Stated problem
Please output the lines shown below exactly as they appear.

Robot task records
## Start

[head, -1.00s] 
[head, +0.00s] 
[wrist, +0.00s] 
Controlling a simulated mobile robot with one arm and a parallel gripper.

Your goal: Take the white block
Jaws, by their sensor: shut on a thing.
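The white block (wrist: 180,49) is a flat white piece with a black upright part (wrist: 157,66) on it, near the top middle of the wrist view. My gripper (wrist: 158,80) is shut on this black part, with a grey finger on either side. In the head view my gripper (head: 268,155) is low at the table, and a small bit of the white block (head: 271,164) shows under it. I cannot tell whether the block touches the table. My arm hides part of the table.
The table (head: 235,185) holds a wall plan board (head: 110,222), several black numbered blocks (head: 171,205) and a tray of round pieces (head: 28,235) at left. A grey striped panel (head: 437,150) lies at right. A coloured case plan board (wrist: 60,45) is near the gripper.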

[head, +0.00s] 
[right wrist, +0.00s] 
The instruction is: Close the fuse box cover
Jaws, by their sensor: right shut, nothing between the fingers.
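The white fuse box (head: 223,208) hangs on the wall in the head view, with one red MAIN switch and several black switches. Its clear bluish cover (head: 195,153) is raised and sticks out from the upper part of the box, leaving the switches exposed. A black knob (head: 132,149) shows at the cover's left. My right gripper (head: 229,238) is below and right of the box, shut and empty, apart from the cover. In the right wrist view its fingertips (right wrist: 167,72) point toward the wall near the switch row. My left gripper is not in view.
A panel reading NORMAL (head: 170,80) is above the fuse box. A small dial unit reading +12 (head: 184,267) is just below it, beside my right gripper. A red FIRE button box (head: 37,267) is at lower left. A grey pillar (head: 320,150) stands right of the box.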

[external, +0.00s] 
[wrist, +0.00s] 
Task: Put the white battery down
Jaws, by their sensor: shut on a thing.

## End

Task output
[head, -1.00s] 
[head, +0.00s] 
[wrist, +0.00s] 
Controlling a simulated mobile robot with one arm and a parallel gripper.

Your goal: Take the white block
Jaws, by their sensor: shut on a thing.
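The white block (wrist: 180,49) is a flat white piece with a black upright part (wrist: 157,66) on it, near the top middle of the wrist view. My gripper (wrist: 158,80) is shut on this black part, with a grey finger on either side. In the head view my gripper (head: 268,155) is low at the table, and a small bit of the white block (head: 271,164) shows under it. I cannot tell whether the block touches the table. My arm hides part of the table.
The table (head: 235,185) holds a wall plan board (head: 110,222), several black numbered blocks (head: 171,205) and a tray of round pieces (head: 28,235) at left. A grey striped panel (head: 437,150) lies at right. A coloured case plan board (wrist: 60,45) is near the gripper.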

[head, +0.00s] 
[right wrist, +0.00s] 
The instruction is: Close the fuse box cover
Jaws, by their sensor: right shut, nothing between the fingers.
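The white fuse box (head: 223,208) hangs on the wall in the head view, with one red MAIN switch and several black switches. Its clear bluish cover (head: 195,153) is raised and sticks out from the upper part of the box, leaving the switches exposed. A black knob (head: 132,149) shows at the cover's left. My right gripper (head: 229,238) is below and right of the box, shut and empty, apart from the cover. In the right wrist view its fingertips (right wrist: 167,72) point toward the wall near the switch row. My left gripper is not in view.
A panel reading NORMAL (head: 170,80) is above the fuse box. A small dial unit reading +12 (head: 184,267) is just below it, beside my right gripper. A red FIRE button box (head: 37,267) is at lower left. A grey pillar (head: 320,150) stands right of the box.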

[external, +0.00s] 
[wrist, +0.00s] 
Task: Put the white battery down
Jaws, by their sensor: shut on a thing.

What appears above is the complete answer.